• _THE TASK_:
The lines to extract run from the first line of the entries through the line that contains "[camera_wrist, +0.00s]"; reproduce exactly those lines and no others.

»»

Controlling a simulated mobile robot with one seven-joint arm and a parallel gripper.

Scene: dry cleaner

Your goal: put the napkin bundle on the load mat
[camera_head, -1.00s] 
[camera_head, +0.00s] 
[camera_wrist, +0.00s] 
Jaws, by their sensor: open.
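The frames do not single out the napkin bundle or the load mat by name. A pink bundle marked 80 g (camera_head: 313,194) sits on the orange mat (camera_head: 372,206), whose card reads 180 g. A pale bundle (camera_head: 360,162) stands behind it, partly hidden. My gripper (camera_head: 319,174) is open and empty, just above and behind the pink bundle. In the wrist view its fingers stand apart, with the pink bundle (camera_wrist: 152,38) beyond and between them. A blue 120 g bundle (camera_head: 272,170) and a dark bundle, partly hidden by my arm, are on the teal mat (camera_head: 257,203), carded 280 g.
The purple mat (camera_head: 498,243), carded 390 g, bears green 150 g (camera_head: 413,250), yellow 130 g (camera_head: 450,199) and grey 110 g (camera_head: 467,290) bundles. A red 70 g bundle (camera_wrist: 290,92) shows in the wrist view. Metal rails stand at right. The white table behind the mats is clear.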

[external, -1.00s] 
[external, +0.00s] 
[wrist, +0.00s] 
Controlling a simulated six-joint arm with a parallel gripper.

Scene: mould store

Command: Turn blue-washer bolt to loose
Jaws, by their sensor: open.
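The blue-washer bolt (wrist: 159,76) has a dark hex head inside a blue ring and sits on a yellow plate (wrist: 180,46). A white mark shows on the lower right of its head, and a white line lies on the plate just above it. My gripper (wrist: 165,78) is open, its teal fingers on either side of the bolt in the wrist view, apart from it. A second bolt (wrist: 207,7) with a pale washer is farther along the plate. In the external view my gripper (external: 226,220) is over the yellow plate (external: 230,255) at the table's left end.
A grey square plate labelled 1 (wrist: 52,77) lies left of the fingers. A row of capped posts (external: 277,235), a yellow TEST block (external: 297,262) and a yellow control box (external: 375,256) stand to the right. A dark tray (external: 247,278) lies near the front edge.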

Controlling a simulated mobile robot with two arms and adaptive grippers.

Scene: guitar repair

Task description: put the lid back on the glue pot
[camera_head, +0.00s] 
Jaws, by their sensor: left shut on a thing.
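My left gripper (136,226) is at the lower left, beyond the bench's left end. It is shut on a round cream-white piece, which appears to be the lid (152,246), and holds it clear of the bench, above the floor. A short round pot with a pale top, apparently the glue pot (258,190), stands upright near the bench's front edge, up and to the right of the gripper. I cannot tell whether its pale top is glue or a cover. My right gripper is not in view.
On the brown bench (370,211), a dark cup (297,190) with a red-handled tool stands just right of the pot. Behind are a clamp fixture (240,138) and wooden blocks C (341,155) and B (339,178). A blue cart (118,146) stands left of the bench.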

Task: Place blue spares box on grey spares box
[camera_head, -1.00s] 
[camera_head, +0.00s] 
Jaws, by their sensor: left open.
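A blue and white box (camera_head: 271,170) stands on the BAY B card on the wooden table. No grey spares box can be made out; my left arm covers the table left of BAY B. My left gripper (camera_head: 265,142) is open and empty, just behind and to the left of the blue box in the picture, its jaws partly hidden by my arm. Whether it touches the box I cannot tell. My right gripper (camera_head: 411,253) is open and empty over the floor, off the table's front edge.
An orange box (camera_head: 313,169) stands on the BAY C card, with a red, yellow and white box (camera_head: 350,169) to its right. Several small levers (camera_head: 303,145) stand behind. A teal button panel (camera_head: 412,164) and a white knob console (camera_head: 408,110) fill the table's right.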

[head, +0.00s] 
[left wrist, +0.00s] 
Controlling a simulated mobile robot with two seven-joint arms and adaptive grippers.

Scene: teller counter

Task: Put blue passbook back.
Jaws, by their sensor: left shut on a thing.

««

• _EXPECTED ANSWER_:
Controlling a simulated mobile robot with one seven-joint arm and a parallel gripper.

Scene: dry cleaner

Your goal: put the napkin bundle on the load mat
[camera_head, -1.00s] 
[camera_head, +0.00s] 
[camera_wrist, +0.00s] 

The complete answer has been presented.